As retirees age, it often becomes apparent that the home in which they raised families may not be the home they remain in long term. It may be more square footage than needed, or may require more cost and time to maintain than originally anticipated. This challenge is amplified for widows or widowers who may have to take on this burden alone. But what happens when you determine that the home you purchased fifty years ago may trigger a huge capital gains tax if you were to sell it?
The Problem and Potential Solution
According to the Census Bureau, the median home value in New Jersey was $23,400 in 1970. With decades of appreciation and the more near-term buying frenzy between 2020 and 2021, the average sale price of NJ homes in the first quarter of 2021 was $500,628 (according to data from New Jersey Realtors.) That is an appreciation of over 2000%. While retired homeowners may be looking at this as an opportunity to take advantage of, they also may be – correctly or incorrectly – looking at this as a problem with regard to taxes.
So if you are planning to downsize to a modest home that could accommodate future caregivers, or if you are planning on transitioning to a retirement community, it’s important to understand the capital gains exemption rules that were introduced in the Taxpayer Relief Act of 1997 and still apply today.
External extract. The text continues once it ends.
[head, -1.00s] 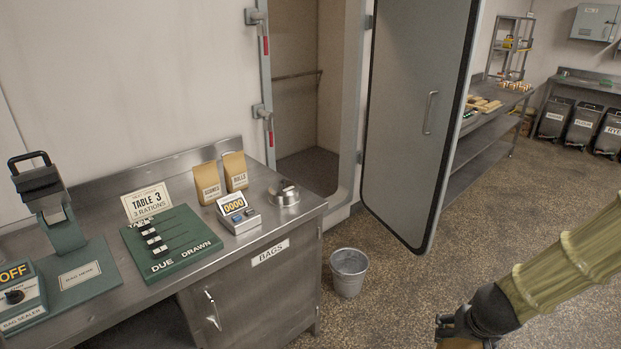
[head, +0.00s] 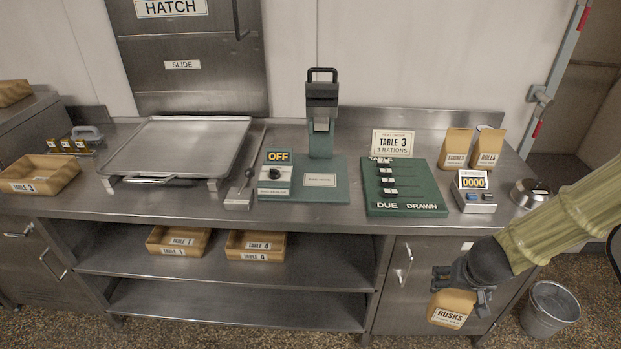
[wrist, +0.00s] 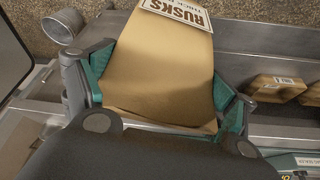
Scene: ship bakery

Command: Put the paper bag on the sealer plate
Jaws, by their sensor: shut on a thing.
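My gripper (head: 462,277) is shut on a brown paper bag (head: 449,312) labelled RUSKS, in front of the cabinet and below the counter top. In the wrist view the paper bag (wrist: 160,70) fills the space between the two fingers. The sealer plate (head: 320,181) is a flat green base with a white label, on the counter left of the drawn-rations board. The sealer's dark upright press (head: 321,105) with a black handle stands at its back. The sealer switch box (head: 277,176) reads OFF. The plate is bare.
A green board (head: 402,190) with a TABLE 3 card (head: 394,143) stands right of the sealer. A metal tray (head: 180,150) lies left. A bucket (head: 551,308) stands on the floor.
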Assuming the home you are selling was your primary residence for at least two of the past five years, married couples filing jointly can exclude up to $500,000 of gain ($250,000 for single filers) on the home sale from your taxes. You can also add to your cost basis any capital improvements you’ve made to your home on top of the purchase price. So even if your home was bought decades ago for $50,000, you did a $100,000 renovation and as a married couple you are selling it for $650,000, it is likely you will have little to no capital gains tax to worry about!
Special Considerations for Second Properties and Widows
You need to be mindful of the ownership titling of your home to take advantage of this rule. For instance, if you’ve gifted your primary residence to a trust or to your children, the exclusion on gain may not apply. You’ll want to consult with your accountant or a real estate attorney to be sure. The other caveat is that you can only take advantage of this strategy once every two years. This prevents homeowners from claiming multiple primary residences in a short period of time to abuse the benefit. Investment properties, such as a beach house or an apartment you may rent for income, would also not apply if it is not your primary residence.
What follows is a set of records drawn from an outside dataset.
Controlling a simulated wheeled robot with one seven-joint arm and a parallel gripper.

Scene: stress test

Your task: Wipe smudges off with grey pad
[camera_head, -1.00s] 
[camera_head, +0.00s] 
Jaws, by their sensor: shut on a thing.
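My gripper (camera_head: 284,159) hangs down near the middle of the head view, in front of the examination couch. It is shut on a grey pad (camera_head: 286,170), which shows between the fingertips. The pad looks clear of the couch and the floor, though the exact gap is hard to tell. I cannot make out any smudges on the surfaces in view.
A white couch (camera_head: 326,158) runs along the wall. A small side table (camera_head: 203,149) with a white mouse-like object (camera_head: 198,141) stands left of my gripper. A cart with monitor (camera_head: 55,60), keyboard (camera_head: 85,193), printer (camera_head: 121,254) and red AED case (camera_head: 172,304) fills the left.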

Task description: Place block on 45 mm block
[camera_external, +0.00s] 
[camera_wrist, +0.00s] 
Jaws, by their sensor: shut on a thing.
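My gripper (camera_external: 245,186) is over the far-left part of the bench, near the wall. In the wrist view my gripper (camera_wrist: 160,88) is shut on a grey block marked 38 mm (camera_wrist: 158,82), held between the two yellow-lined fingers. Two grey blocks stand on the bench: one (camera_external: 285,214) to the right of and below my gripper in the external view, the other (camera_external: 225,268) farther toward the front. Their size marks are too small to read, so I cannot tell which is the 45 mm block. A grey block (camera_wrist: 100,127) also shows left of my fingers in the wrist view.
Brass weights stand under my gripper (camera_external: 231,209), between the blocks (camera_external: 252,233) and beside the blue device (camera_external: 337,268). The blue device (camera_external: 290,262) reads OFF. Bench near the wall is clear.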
What if we take the above example and apply it to a recently widowed retiree? Would they be disadvantaged now that their exemption of only $250,000 applies? Perhaps, but not as much as one may think. If the home was owned jointly at the time of the first spouse’s death, the decedent’s ownership portion of that home would be “stepped up ” to the value at the date of death. In our example above, let’s assume the home value at the first spouse’s death was $500,000. The cost basis would be stepped up to $325,000 (if we took half the originally cost basis and added to half the value at the date of death.) If the home was then sold by the surviving spouse for $650,000, the capital gains exposure would be $75,000 ($650,000 sale price – $325,000 cost basis – $250,000 exemption.) This is why it is important to have an appraisal of the home and an estate tax return filed at the death of the first spouse.
Everyone’s tax situation is different, but retirees should not feel like a prisoner in their own home if there are concerns about taxes should they decide a move or if a downsize is appropriate. It’s important to know the current rules and how they may apply to you. Also, make sure you talk with your wealth advisor and accountant as some of these rules may change over time.